Hubble Space Telescope STIS Spectroscopy of Nova T Aurigae 1891

TL;DR

This study uses HST/STIS ultraviolet spectroscopy and Gaia distance measurements to model the accretion disk of the old nova T Aurigae, revealing details about its mass transfer rate, disk structure, and interstellar medium absorption.

Contribution

It provides the first detailed spectral modeling of T Aurigae's accretion disk using precise Gaia distance data, offering new insights into its physical parameters and circumstellar environment.

Findings

Accretion disk mass transfer rate ~10^{-8} M_sun/yr

White dwarf mass estimated at ~0.7 M_sun

Interstellar hydrogen column density ~10^{21} cm^{-2}

Abstract

T Aurigae is an eclipsing old nova which exploded in 1891. At a Gaia EDR3 distance of 815-871 pc, it is a relatively nearby old nova.
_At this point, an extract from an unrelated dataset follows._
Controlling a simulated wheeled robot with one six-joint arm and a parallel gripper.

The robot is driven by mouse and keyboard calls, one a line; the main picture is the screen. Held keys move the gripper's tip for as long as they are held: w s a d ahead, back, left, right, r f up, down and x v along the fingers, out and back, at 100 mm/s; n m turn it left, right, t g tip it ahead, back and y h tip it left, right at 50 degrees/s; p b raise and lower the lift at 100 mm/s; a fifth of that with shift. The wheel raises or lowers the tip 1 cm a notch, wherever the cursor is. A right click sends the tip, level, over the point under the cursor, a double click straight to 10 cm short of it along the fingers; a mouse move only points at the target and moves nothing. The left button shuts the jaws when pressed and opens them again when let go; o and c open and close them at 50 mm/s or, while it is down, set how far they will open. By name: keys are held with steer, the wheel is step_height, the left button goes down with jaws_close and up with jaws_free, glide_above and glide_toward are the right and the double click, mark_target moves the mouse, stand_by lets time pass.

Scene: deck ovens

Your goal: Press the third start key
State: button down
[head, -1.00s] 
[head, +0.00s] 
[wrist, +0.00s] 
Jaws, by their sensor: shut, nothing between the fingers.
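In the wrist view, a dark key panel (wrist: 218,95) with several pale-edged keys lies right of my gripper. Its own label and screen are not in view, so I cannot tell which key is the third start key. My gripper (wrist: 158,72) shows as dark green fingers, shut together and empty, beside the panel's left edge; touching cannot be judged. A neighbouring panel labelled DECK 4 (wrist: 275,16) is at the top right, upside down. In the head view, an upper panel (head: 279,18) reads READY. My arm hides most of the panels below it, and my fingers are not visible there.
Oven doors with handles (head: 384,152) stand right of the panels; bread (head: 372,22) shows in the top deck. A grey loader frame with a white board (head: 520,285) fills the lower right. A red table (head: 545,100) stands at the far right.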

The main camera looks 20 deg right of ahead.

Through ultraviolet spectral modeling and using the new precise Gaia distance, we find that the HST/STIS spectrum of T Aurigae is consistent with an accretion disk with a mass transfer rate $\dot{M}$ of the order of $10^{-8}M_{\odot}$/yr, for a white dwarf mass of $M_{\rm wd} \approx 0.7 \pm 0.2 M_{\odot}$, an inclination of $i \sim 60^{\circ}$, and a Gaia distance of of $840_{-25}^{+31}$~pc. The sharp absorption lines of metals cannot form in the disk and are likely forming in material above the disk (e.g. due stream disk overflow), in circumbinary material, and/or in material associated with the ejected shell from the 1891 nova explosion. The saturated hydrogen Ly$\alpha$ absorption feature is attributed to a large interstellar medium hydrogen column density of the order of $10^{21}$cm$^{-2}$ towards T Aur, as corroborated by the value of its reddening $E(B-V)=0.42 \pm 0.08$.